The recent elections brought victory to Aam Aadmi Party (AAP) which in general rode on its support to the Farmers Movement against the agriculture laws and its reputation as a party which has provided civic amenities, health and education facilities in Delhi. One of the election promises of the AAP was to curtail the use of drugs among the youth and generate employment. The border fence and bordering practices by the BSF personnel play a major role in such promises to materialize.

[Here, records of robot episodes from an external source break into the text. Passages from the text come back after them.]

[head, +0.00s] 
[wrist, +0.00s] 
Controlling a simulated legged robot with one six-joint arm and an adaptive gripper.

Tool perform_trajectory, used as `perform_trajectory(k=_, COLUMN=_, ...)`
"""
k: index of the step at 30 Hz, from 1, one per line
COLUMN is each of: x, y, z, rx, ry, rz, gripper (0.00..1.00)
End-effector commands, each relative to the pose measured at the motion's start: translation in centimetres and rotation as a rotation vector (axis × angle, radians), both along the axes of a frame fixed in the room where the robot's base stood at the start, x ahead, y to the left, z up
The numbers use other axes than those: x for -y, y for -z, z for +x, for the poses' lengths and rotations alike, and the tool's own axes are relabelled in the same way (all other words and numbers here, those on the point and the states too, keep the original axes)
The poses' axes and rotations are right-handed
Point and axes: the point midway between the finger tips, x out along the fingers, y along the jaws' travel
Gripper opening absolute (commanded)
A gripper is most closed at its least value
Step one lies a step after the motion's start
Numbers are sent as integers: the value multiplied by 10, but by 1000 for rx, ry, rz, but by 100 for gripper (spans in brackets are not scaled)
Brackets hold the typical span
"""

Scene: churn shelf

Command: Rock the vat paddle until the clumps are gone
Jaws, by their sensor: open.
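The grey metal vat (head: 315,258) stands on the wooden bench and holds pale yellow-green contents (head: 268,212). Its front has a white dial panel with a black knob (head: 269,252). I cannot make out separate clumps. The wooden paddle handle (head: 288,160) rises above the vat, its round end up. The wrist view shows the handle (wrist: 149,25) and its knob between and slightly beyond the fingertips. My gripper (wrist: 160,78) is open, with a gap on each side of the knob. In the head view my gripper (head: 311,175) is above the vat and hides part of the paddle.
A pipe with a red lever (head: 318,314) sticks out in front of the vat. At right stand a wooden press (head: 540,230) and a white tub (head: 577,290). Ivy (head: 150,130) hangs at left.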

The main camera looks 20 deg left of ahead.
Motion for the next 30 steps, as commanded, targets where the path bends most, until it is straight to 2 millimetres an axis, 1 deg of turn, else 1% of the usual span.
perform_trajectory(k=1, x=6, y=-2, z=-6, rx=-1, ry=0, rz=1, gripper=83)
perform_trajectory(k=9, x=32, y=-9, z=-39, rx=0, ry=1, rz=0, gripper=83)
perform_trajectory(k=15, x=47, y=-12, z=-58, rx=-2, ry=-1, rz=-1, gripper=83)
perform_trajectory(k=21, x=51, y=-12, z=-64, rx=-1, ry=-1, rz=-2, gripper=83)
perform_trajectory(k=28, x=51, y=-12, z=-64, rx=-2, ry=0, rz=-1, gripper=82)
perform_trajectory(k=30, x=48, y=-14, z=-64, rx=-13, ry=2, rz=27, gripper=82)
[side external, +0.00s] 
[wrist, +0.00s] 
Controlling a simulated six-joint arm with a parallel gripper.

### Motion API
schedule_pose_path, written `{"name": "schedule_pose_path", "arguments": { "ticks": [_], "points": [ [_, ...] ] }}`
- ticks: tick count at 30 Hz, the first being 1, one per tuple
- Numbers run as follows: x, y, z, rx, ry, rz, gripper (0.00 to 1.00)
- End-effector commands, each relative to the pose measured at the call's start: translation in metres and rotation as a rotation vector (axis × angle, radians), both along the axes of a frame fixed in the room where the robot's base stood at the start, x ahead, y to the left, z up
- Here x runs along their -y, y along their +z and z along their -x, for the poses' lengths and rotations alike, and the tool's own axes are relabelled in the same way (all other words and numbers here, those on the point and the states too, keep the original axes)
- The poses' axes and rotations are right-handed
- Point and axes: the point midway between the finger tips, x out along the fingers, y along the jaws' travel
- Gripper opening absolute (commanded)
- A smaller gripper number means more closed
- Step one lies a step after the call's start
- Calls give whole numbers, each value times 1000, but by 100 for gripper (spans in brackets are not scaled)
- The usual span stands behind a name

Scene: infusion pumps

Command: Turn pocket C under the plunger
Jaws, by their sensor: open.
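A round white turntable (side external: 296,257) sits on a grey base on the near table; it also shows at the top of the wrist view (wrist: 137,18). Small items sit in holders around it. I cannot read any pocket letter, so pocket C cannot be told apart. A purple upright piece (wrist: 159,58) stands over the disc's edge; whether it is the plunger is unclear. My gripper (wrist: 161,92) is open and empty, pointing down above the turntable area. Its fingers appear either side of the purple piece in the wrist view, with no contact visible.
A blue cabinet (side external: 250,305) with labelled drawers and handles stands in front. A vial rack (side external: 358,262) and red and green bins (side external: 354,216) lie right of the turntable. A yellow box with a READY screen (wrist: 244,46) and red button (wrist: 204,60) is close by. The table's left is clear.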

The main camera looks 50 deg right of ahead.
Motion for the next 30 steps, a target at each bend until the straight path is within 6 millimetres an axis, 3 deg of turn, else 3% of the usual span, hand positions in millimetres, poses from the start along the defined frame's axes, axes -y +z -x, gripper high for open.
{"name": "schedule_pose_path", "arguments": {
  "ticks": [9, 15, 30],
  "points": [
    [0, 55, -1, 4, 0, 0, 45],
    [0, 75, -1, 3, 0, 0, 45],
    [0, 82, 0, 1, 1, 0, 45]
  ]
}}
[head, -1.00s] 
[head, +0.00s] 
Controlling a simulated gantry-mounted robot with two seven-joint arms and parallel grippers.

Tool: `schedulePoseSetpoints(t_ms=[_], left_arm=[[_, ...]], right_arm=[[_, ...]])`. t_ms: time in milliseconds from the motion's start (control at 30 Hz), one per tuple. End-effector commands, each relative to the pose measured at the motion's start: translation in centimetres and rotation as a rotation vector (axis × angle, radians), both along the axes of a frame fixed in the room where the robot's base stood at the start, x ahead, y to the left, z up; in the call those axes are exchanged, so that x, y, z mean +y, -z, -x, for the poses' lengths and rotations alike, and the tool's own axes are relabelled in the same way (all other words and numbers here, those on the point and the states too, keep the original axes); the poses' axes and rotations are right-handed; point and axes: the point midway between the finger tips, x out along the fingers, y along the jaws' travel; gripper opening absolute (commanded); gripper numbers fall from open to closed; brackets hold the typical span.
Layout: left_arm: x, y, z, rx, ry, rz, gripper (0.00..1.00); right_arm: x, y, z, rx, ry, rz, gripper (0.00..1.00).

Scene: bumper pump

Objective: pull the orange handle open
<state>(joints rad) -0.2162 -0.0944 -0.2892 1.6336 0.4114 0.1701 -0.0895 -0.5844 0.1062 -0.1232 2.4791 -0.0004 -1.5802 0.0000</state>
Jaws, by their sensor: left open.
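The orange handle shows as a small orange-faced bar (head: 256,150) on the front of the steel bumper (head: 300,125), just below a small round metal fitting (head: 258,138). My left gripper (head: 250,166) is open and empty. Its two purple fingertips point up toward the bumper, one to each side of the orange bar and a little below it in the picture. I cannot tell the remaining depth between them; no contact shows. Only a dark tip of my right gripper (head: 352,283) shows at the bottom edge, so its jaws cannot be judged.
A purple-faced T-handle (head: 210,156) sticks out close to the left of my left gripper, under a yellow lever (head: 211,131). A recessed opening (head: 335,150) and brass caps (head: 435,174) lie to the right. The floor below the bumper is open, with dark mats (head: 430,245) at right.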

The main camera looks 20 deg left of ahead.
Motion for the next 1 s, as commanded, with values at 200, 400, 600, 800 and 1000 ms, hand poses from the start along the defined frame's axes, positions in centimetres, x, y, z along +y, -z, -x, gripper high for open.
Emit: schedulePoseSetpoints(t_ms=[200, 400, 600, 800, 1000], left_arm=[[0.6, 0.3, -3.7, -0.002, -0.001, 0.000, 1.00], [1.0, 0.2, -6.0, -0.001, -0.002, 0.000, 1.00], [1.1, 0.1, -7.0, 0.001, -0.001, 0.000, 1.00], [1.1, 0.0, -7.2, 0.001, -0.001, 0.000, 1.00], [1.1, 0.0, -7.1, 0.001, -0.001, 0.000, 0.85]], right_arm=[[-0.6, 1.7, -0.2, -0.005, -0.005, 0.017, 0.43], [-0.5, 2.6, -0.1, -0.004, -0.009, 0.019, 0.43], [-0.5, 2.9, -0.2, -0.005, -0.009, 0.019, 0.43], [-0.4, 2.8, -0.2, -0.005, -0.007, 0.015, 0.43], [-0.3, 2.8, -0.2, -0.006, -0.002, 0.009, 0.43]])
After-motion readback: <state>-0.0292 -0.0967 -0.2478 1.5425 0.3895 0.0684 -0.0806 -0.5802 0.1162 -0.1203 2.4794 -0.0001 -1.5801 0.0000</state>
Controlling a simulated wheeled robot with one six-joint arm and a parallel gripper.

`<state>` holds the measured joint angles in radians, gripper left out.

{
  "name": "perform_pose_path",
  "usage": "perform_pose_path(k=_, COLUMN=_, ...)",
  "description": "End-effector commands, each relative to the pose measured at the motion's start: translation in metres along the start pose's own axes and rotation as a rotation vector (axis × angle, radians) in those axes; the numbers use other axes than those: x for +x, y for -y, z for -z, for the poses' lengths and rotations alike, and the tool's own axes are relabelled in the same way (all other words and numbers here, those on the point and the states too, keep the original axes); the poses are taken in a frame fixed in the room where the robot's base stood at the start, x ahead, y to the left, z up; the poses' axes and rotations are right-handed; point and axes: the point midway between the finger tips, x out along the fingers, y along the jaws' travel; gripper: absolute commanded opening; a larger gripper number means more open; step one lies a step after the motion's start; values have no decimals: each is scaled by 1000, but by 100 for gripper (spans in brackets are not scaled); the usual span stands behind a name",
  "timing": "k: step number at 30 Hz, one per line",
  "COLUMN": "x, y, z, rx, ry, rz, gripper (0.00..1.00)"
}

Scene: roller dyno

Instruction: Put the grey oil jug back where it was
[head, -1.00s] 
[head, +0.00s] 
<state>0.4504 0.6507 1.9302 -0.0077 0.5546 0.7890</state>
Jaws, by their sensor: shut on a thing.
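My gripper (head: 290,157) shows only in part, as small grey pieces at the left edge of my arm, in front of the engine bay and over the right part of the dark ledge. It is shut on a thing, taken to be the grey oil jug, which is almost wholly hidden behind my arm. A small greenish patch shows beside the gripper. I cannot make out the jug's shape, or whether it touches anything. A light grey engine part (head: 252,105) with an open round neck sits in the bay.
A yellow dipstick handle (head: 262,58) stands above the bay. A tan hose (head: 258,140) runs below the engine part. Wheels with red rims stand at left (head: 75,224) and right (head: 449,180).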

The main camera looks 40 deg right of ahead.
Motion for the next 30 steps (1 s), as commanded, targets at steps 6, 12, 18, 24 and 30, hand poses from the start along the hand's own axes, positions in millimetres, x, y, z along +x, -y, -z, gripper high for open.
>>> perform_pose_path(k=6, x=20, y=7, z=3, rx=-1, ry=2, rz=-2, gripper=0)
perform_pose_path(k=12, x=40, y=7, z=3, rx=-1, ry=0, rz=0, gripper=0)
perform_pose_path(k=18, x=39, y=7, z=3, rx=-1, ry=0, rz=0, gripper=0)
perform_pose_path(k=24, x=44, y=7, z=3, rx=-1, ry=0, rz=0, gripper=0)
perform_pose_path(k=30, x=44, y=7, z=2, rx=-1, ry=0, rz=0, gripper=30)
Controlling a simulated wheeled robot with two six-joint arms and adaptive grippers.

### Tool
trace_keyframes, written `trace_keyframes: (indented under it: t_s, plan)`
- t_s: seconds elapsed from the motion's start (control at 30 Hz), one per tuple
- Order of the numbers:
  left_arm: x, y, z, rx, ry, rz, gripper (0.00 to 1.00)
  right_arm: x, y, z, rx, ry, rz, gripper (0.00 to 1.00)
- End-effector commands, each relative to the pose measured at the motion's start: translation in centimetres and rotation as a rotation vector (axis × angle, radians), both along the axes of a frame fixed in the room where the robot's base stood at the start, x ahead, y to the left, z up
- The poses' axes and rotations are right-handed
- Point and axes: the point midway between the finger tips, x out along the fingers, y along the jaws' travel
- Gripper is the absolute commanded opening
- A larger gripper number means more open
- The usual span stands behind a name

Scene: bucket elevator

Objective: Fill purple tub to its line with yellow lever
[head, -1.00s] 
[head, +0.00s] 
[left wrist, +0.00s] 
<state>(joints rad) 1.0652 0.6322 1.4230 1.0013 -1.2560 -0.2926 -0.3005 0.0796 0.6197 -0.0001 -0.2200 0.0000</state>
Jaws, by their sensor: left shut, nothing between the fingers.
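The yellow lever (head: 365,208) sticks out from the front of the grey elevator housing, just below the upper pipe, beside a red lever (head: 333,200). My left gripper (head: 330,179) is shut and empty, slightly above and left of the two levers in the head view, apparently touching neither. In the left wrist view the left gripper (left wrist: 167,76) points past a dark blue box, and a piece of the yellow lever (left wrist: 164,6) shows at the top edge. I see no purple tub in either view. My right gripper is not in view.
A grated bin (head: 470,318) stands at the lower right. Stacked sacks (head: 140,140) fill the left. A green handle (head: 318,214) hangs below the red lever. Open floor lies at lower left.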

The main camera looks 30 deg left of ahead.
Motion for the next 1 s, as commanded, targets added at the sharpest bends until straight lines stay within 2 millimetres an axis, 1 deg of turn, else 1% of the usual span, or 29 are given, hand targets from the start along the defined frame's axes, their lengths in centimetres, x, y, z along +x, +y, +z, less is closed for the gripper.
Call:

Punjab is known for its agricultural production and its contribution to the Indian economy. Nonetheless, there are issues which relate to agricultural practices in border villages. As the fence is on the Indian side, a vast tract of cultivable land owned by villagers lies across the fence and along the International Border. Farmers must obtain a few permits from the local administration as well as the BSF and the Army to cross the fence through several gates to cultivate and irrigate their fields. Complications related to the timings for tilling, ploughing, irrigation, harvesting and a host of related activities are resented by the farmers. During military exercises, however, farmers must make way for military vehicles and often standing crops are lost. Furthermore, during military build-ups due to tense geopolitical situations between the neighbours e.g. Operation Parakram in 2001 and the standoff after Mumbai Attacks in 2008, border villages are vacated leading to temporary displacements.

A visit to the Indo-Pakistan border reminds and impresses upon all the problems which prominently play out in the subcontinent and have hindered the prospects of development of regional cooperation when other regions of the world are rapidly integrating.